Exercise requirements
All of the listing below must be repeated word for word. Pictures are the only thing to omit.

Dataset rows:
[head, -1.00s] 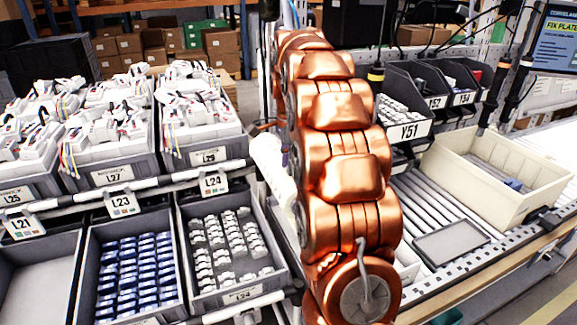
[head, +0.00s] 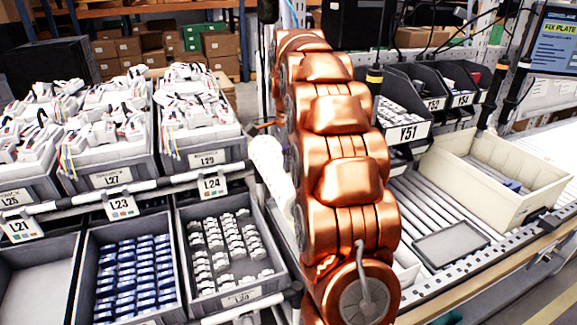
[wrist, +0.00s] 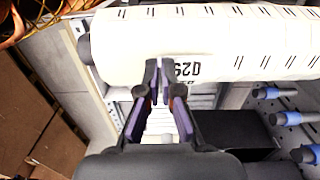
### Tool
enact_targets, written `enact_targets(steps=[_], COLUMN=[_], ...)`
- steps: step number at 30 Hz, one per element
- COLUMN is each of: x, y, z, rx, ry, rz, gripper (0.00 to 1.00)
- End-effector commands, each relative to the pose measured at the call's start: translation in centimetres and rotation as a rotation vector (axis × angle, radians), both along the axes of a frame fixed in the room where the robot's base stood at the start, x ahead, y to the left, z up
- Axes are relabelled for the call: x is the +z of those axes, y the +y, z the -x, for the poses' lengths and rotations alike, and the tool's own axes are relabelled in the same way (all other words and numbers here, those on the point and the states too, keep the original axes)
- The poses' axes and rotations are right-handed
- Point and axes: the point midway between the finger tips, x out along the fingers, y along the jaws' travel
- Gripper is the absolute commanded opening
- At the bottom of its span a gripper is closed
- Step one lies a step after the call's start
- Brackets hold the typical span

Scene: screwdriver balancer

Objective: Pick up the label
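A large white cylinder (wrist: 235,40) with rows of dark marks lies across the top of the wrist view. Black print, upside down and partly covered by my fingers, shows on its lower side; I cannot tell whether this is the label itself. My gripper (wrist: 158,75) is in front of this print, its two dark fingers with purple pads close together at the tips. A thin gap seems to show between them, and I cannot tell whether anything is held in it. In the head view my copper arm hides the gripper, and a white rounded piece (head: 267,160) shows beside the arm.
Bins of white parts (head: 228,250) and blue parts (head: 133,275) stand at the left. A roller conveyor (head: 420,215) with a beige crate (head: 470,190) and a grey plate (head: 450,245) is at the right. Blue-tipped tools (wrist: 285,118) are at the wrist view's right.

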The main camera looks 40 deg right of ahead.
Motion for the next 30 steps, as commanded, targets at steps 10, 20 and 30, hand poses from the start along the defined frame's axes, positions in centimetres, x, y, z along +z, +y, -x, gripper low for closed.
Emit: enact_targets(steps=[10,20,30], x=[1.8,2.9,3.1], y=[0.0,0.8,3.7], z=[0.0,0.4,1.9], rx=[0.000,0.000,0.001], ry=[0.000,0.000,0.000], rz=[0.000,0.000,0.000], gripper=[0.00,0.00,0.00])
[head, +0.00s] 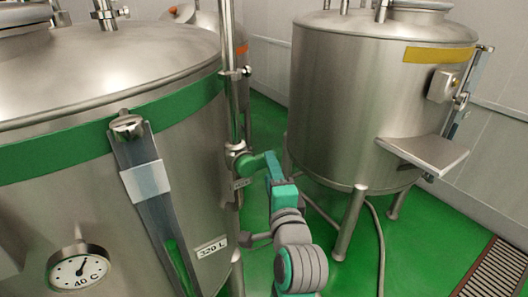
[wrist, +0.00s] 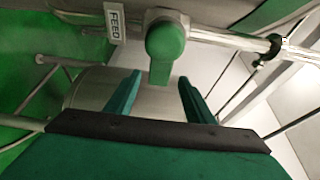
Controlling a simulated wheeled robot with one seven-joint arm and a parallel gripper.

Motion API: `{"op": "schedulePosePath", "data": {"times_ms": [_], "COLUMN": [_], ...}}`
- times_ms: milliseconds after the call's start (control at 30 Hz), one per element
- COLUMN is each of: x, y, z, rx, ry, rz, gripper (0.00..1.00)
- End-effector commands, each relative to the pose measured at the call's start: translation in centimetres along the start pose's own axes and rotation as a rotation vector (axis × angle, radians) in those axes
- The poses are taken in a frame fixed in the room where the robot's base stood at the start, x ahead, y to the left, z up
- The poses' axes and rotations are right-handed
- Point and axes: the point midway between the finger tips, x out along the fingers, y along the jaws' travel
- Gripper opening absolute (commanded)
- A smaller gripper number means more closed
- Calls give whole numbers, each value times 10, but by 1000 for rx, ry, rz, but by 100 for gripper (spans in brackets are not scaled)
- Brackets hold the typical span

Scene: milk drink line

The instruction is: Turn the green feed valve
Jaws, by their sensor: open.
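The green feed valve handle (wrist: 165,42) shows in the wrist view as a rounded hub with a short lever, mounted on a metal pipe. A white label reading FEED (wrist: 114,22) is beside it. My gripper (wrist: 159,77) is open, and the lever's end appears between its two teal fingertips, with gaps on both sides. I cannot tell how deep the lever sits between them. In the head view my gripper (head: 262,165) reaches the valve on the vertical pipe by the large tank, and the handle is hard to separate from the fingers.
A large steel tank with a green band (head: 60,155), a dial gauge (head: 79,270) and a 320 L label (head: 212,247) fills the left. Another tank with a yellow band (head: 440,54) and a side shelf (head: 425,152) stands right. Green floor (head: 420,235) lies between, with a hose and drain grate.

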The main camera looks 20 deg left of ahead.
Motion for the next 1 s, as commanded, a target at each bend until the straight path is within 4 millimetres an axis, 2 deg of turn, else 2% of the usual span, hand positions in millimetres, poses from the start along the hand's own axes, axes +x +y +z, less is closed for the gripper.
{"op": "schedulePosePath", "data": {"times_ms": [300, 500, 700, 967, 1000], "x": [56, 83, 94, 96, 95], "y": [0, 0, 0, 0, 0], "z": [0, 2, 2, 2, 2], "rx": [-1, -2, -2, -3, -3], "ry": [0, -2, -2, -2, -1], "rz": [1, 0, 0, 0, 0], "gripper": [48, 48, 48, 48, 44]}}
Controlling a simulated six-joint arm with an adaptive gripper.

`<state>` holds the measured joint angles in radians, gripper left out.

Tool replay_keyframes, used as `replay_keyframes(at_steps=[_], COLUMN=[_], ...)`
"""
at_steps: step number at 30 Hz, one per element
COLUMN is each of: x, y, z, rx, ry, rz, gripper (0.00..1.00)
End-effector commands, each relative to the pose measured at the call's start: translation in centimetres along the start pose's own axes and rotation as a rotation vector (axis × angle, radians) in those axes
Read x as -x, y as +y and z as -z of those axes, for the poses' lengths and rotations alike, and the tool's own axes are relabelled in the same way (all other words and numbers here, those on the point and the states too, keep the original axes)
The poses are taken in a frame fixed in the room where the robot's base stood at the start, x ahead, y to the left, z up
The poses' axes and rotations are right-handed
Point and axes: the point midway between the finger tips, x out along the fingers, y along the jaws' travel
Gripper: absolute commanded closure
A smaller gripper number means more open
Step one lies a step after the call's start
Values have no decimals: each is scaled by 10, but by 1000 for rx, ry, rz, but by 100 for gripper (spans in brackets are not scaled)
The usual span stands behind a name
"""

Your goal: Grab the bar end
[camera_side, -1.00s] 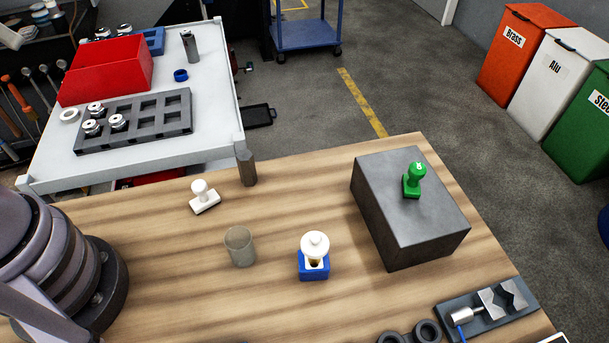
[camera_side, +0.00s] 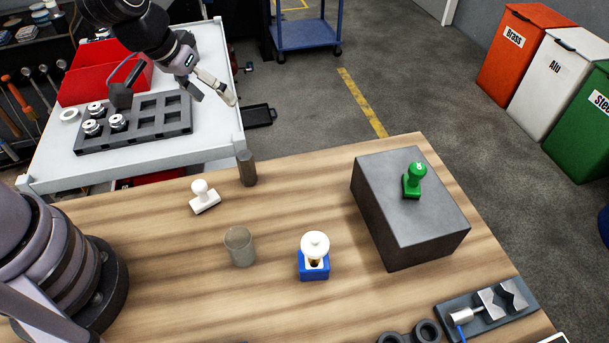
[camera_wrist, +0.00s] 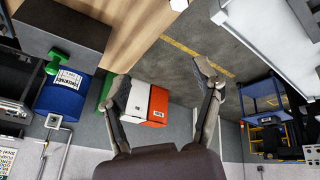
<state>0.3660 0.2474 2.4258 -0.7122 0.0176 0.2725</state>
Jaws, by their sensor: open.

Exercise solution
[head, -1.00s] 
[head, +0.00s] 
[wrist, +0.00s] 
### Tool
enact_targets, written `enact_targets(steps=[_], COLUMN=[_], ...)`
- steps: step number at 30 Hz, one per element
- COLUMN is each of: x, y, z, rx, ry, rz, gripper (0.00 to 1.00)
- End-effector commands, each relative to the pose measured at the call's start: translation in centimetres and rotation as a rotation vector (axis × angle, radians), both along the axes of a frame fixed in the room where the robot's base stood at the start, x ahead, y to the left, z up
- Axes are relabelled for the call: x is the +z of those axes, y the +y, z the -x, for the poses' lengths and rotations alike, and the tool's own axes are relabelled in the same way (all other words and numbers here, those on the point and the states too, keep the original axes)
- The poses' axes and rotations are right-handed
- Point and axes: the point midway between the finger tips, x out along the fingers, y along the jaws' travel
- Gripper is the absolute commanded opening
- At the bottom of its span a gripper is closed
- Step one lies a step after the call's start
- Brackets hold the typical span

Scene: screwdriver balancer

Objective: Pick up the label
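A large white cylinder (wrist: 235,40) with rows of dark marks lies across the top of the wrist view. Black print, upside down and partly covered by my fingers, shows on its lower side; I cannot tell whether this is the label itself. My gripper (wrist: 158,75) is in front of this print, its two dark fingers with purple pads close together at the tips. A thin gap seems to show between them, and I cannot tell whether anything is held in it. In the head view my copper arm hides the gripper, and a white rounded piece (head: 267,160) shows beside the arm.
Bins of white parts (head: 228,250) and blue parts (head: 133,275) stand at the left. A roller conveyor (head: 420,215) with a beige crate (head: 470,190) and a grey plate (head: 450,245) is at the right. Blue-tipped tools (wrist: 285,118) are at the wrist view's right.

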The main camera looks 40 deg right of ahead.
Motion for the next 30 steps, as commanded, targets at steps 10, 20 and 30, hand poses from the start along the defined frame's axes, positions in centimetres, x, y, z along +z, +y, -x, gripper low for closed.
Emit: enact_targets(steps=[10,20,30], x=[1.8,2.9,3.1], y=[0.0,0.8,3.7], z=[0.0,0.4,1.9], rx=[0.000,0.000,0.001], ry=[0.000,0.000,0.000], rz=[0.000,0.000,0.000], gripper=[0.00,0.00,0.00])
[head, +0.00s] 
[wrist, +0.00s] 
Controlling a simulated wheeled robot with one seven-joint arm and a parallel gripper.

Motion API: `{"op": "schedulePosePath", "data": {"times_ms": [_], "COLUMN": [_], ...}}`
- times_ms: milliseconds after the call's start (control at 30 Hz), one per element
- COLUMN is each of: x, y, z, rx, ry, rz, gripper (0.00..1.00)
- End-effector commands, each relative to the pose measured at the call's start: translation in centimetres along the start pose's own axes and rotation as a rotation vector (axis × angle, radians) in those axes
- The poses are taken in a frame fixed in the room where the robot's base stood at the start, x ahead, y to the left, z up
- The poses' axes and rotations are right-handed
- Point and axes: the point midway between the finger tips, x out along the fingers, y along the jaws' travel
- Gripper opening absolute (commanded)
- A smaller gripper number means more closed
- Calls give whole numbers, each value times 10, but by 1000 for rx, ry, rz, but by 100 for gripper (spans in brackets are not scaled)
- Brackets hold the typical span

Scene: milk drink line

The instruction is: Turn the green feed valve
Jaws, by their sensor: open.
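The green feed valve handle (wrist: 165,42) shows in the wrist view as a rounded hub with a short lever, mounted on a metal pipe. A white label reading FEED (wrist: 114,22) is beside it. My gripper (wrist: 159,77) is open, and the lever's end appears between its two teal fingertips, with gaps on both sides. I cannot tell how deep the lever sits between them. In the head view my gripper (head: 262,165) reaches the valve on the vertical pipe by the large tank, and the handle is hard to separate from the fingers.
A large steel tank with a green band (head: 60,155), a dial gauge (head: 79,270) and a 320 L label (head: 212,247) fills the left. Another tank with a yellow band (head: 440,54) and a side shelf (head: 425,152) stands right. Green floor (head: 420,235) lies between, with a hose and drain grate.

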The main camera looks 20 deg left of ahead.
Motion for the next 1 s, as commanded, a target at each bend until the straight path is within 4 millimetres an axis, 2 deg of turn, else 2% of the usual span, hand positions in millimetres, poses from the start along the hand's own axes, axes +x +y +z, less is closed for the gripper.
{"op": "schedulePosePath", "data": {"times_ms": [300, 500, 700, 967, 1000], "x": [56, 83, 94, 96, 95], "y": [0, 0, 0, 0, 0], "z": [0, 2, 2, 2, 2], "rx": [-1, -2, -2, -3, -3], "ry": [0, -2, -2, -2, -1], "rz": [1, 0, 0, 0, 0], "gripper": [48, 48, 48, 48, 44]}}
Controlling a simulated six-joint arm with an adaptive gripper.

`<state>` holds the measured joint angles in radians, gripper left out.

Tool replay_keyframes, used as `replay_keyframes(at_steps=[_], COLUMN=[_], ...)`
"""
at_steps: step number at 30 Hz, one per element
COLUMN is each of: x, y, z, rx, ry, rz, gripper (0.00..1.00)
End-effector commands, each relative to the pose measured at the call's start: translation in centimetres along the start pose's own axes and rotation as a rotation vector (axis × angle, radians) in those axes
Read x as -x, y as +y and z as -z of those axes, for the poses' lengths and rotations alike, and the tool's own axes are relabelled in the same way (all other words and numbers here, those on the point and the states too, keep the original axes)
The poses are taken in a frame fixed in the room where the robot's base stood at the start, x ahead, y to the left, z up
The poses' axes and rotations are right-handed
Point and axes: the point midway between the finger tips, x out along the fingers, y along the jaws' travel
Gripper: absolute commanded closure
A smaller gripper number means more open
Step one lies a step after the call's start
Values have no decimals: each is scaled by 10, but by 1000 for rx, ry, rz, but by 100 for gripper (spans in brackets are not scaled)
The usual span stands behind a name
"""

Your goal: Grab the bar end
[camera_side, -1.00s] 
[camera_side, +0.00s] 
[camera_wrist, +0.00s] 
<state>0.3660 0.2474 2.4258 -0.7122 0.0176 0.2725</state>
Jaws, by their sensor: open.

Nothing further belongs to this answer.